I hope you don't take this personally. I mean this in good faith and I hope you don't take this an attack. I realize you weren't the author of the text and I can see how, on an initial reading, much of it would be compelling -- particularly to a Christian.
I have to admit that while the expression of my personal beliefs has changed over the years, the beliefs themselves have not. I will grant that, yes, there has been much good to come out of a belief in God. There has also been much evil. In fact, from what I see today, much of the intolerance and hatred that I see in this country stems from the religious right (they've successfully eviscerated the Republican party) and from many who use religion for their own ends (Christian Identity, extremists Muslims, etc.). The foul things that Jerry Falwell and his ilk utter on the airwaves are so disgusting it's no wonder their followers are intolerant.
I think a fair question about our shift in morality would be, what are we trying to accomplish? From my perspective, it's an acceptance of others. Heck, *******************, a number of my friends are Wiccans or Pagans (neither of which I really understand) and I can guarantee that some of my friends have personal lives that I cannot even *begin* to understand. However, they're consenting adults and they have made these choices of their own free will. How could I be so arrogant as to presume a right to judge?
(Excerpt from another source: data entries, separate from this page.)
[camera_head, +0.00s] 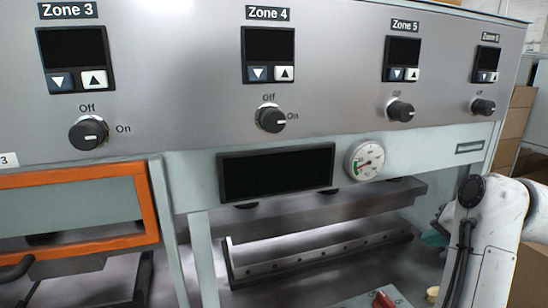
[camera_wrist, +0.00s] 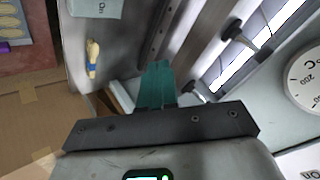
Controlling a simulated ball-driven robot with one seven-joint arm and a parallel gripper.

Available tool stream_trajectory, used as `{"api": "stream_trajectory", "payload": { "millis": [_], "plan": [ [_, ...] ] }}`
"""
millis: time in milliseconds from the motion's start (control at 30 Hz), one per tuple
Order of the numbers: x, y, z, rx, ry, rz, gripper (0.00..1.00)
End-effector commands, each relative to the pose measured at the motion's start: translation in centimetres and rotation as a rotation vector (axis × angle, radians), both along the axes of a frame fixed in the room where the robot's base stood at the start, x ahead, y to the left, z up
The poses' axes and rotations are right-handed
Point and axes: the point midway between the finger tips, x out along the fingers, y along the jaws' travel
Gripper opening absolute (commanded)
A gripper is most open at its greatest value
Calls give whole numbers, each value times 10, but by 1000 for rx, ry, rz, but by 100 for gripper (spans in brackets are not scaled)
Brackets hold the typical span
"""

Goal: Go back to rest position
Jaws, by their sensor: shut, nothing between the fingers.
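My gripper (camera_wrist: 158,68) shows in the wrist view with its teal fingers together and nothing between them. It points toward the lower part of the press, over a grey surface. In the head view, only a teal bit of my gripper (camera_head: 434,238) shows at the right, beside my white arm, which hides most of it. The gripper there is near the right end of the press opening, below the round gauge (camera_head: 364,160). I cannot tell how close it is to the press frame.
The press's metal bar (camera_head: 320,257) lies at the left of my arm. A small beige object (camera_wrist: 92,58) rests on the grey surface. Cardboard (camera_wrist: 35,115) is at lower left in the wrist view. Boxes (camera_head: 519,125) stand behind my arm. An orange frame (camera_head: 150,215) is at left.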

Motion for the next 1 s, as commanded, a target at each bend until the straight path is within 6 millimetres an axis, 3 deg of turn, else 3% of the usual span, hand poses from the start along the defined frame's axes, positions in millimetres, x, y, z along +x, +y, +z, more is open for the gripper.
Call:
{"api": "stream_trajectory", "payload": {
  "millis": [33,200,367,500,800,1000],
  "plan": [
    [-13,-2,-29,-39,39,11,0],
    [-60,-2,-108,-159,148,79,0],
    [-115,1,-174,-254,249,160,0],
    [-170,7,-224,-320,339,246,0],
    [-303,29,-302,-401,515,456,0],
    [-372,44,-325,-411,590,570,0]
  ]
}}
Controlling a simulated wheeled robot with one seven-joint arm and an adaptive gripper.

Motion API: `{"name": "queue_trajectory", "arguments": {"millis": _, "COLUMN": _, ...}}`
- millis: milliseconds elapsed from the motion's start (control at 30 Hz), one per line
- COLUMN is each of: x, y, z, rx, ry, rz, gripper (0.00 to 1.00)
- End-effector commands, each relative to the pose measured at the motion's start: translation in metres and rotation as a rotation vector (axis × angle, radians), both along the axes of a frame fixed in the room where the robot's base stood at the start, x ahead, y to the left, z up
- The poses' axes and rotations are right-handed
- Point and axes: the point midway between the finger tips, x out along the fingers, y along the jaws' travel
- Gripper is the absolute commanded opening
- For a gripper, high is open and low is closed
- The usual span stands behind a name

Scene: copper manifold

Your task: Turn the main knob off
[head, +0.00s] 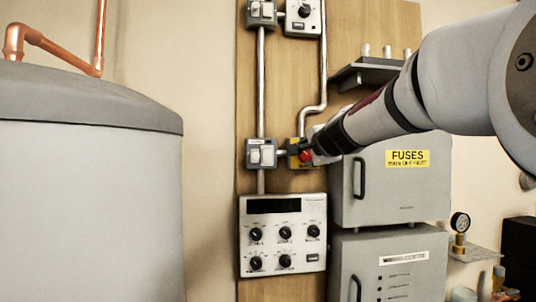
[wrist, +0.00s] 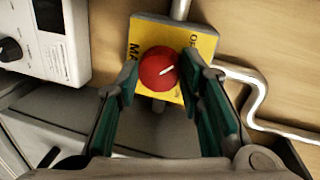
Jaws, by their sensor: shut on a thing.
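The main knob is a round red knob (wrist: 158,70) with a white pointer line, mounted on a yellow plate (wrist: 203,43). The lettering on the plate is partly covered; "MA" shows on its left side. In the wrist view the pointer line slants up and to the right. My gripper (wrist: 160,72) has its two green-padded fingers on either side of the knob and is shut on it.
A grey switch box (head: 261,154) sits just left of the plate. A control panel with several black knobs (head: 284,234) is below. A grey fuse cabinet (head: 385,185) stands close under my arm. Metal conduit (wrist: 255,100) runs along the wooden board.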

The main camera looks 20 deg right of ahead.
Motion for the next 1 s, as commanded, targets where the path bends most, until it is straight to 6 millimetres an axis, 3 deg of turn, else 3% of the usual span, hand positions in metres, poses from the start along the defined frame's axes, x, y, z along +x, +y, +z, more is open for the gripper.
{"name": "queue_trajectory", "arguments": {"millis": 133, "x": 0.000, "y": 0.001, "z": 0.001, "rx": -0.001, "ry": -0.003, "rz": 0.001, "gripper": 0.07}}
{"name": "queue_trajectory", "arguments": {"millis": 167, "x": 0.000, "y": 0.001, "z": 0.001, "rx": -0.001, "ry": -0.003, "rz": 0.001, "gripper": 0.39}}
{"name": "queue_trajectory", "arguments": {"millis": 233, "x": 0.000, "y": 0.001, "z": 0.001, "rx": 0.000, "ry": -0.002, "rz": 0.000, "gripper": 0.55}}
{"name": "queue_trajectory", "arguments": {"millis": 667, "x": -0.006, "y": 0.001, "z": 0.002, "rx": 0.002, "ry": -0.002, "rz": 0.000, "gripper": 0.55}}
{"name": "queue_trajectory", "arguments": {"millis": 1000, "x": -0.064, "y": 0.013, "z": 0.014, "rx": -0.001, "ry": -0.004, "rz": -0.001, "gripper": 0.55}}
The email raises many interesting points, but some are good and some are bad and some are simply abhorrent in their implications.
Yes, we've been trying to get God out of our schools because if we're to be an enlightened society, we have to realize how terrible it is for a child who has been raised with different beliefs to face the horrifying peer pressure involved with such things are school prayer. I still remember getting rocks thrown at me and getting assaulted in the bathroom in high school because I was not a Christian. You know how kids are.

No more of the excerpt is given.